- From: Adam Barth <w3c@adambarth.com>
- Date: Fri, 5 Jun 2009 12:55:56 -0700
- To: Bjoern Hoehrmann <derhoermi@gmx.net>
- Cc: HTTP Working Group <ietf-http-wg@w3.org>
On Fri, Jun 5, 2009 at 9:14 AM, Bjoern Hoehrmann <derhoermi@gmx.net> wrote: > I've already mentioned the encoding extraction algorithm, but to add > some others: in draft-abarth-mime-sniff-01 section 3 step 3's special > handling of very particular sequences, For better or for worse, this is the way browsers work. I believe this is related to historical behaviors of Apache and other HTTP servers. Removing these rules cause binary spew to fill up the content area. > the handling of unregistered and malformed values in step 5, HTTP responses commonly contain these values and depend on user agents sniffing the actual media type.
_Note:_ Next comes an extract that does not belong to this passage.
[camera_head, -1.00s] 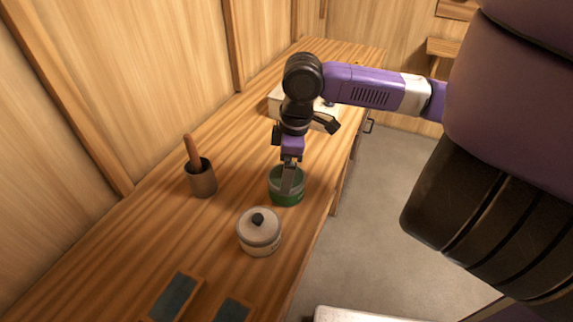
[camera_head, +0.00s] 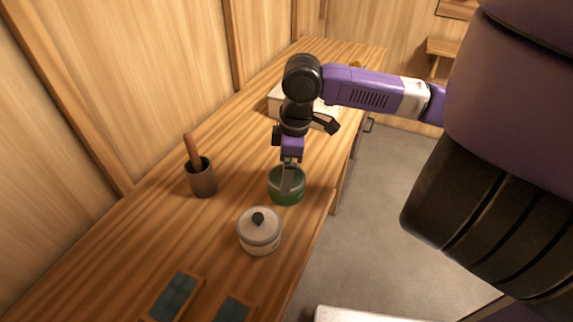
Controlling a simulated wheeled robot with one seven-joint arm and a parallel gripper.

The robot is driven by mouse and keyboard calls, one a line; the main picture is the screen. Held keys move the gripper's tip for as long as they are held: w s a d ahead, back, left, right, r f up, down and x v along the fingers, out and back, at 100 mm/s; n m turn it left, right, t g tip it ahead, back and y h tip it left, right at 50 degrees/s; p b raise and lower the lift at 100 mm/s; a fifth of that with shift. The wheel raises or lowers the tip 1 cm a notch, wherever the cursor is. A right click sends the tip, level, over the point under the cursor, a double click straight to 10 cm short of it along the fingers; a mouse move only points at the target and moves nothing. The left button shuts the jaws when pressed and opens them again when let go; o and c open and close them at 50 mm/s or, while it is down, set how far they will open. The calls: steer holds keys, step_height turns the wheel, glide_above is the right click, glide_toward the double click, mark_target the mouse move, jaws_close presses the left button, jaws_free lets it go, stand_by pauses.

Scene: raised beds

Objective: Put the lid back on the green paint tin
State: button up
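The green paint tin (camera_head: 287,199) stands upright on the wooden bench, near its right edge. My gripper (camera_head: 289,190) points down over the tin, with its fingertips at the tin's top. A dull grey-green round surface shows there around the fingers. I cannot tell whether it is the lid or the tin's inside, nor whether the fingers are shut on anything. No separate loose lid shows on the bench.
A pale lidded pot (camera_head: 259,234) with a black knob stands close in front of the tin. A brown cup (camera_head: 202,181) with a wooden handle in it stands to the left. A pale box (camera_head: 275,101) lies behind my arm. Two dark-topped blocks (camera_head: 174,296) lie at the front.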

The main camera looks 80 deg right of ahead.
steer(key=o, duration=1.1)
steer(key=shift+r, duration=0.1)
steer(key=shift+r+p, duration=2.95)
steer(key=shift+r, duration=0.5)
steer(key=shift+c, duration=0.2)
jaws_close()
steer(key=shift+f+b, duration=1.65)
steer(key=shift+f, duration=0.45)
Removing these values causes compatibility problems. > the special handling of XML types in step 6, I believe this is to avoid step 7 applying to SVG images. > the relevance of the implementation supporting particular types > in step 7. Would you prefer this step applied to all media types that begin with "image/"? That might let us remove step 6 as well. > In section 4 why implementations may decide to pick any number of bytes > between 0 and 512, This is to avoid breaking sites that use comet <http://en.wikipedia.org/wiki/Comet_(programming)>. > why step 3 only applies when you have at least three > bytes and then only compares two bytes, We could change this to be slightly tighter, but it's a bit pedantic. > why the UTF-32 BOM is not being detected, We measured and determined that it was not needed for compatibility. In general, we tried to minimize the amount of sniffing. > why step four has those bytes and not others; That's just how browsers work. This is a point at which there is broad interoperability already. The costs of convincing implemenations to change this table outweigh the benefits. > in section 6 the special handling of image/svg+xml; This is to above mistakenly changing the type of an image/svg+xml resource that happens to begin with a magic number, e.g., BM. Again, this is a place where we are able to minimize the amount of sniffing. > in section 7 why the UTF-16 BOM is ignored. The algorithm doesn't work for UTF-16 anyway. What would be the point of skipping over the UTF-16 BOM? Again, this is a place we've minimized the amount of sniffing. > I see no justification for having a special algorithm for the charset > parameter; I've added a TODO to investigate whether this algorithm is still needed. Adam
Received on Friday, 5 June 2009 19:56:54 UTC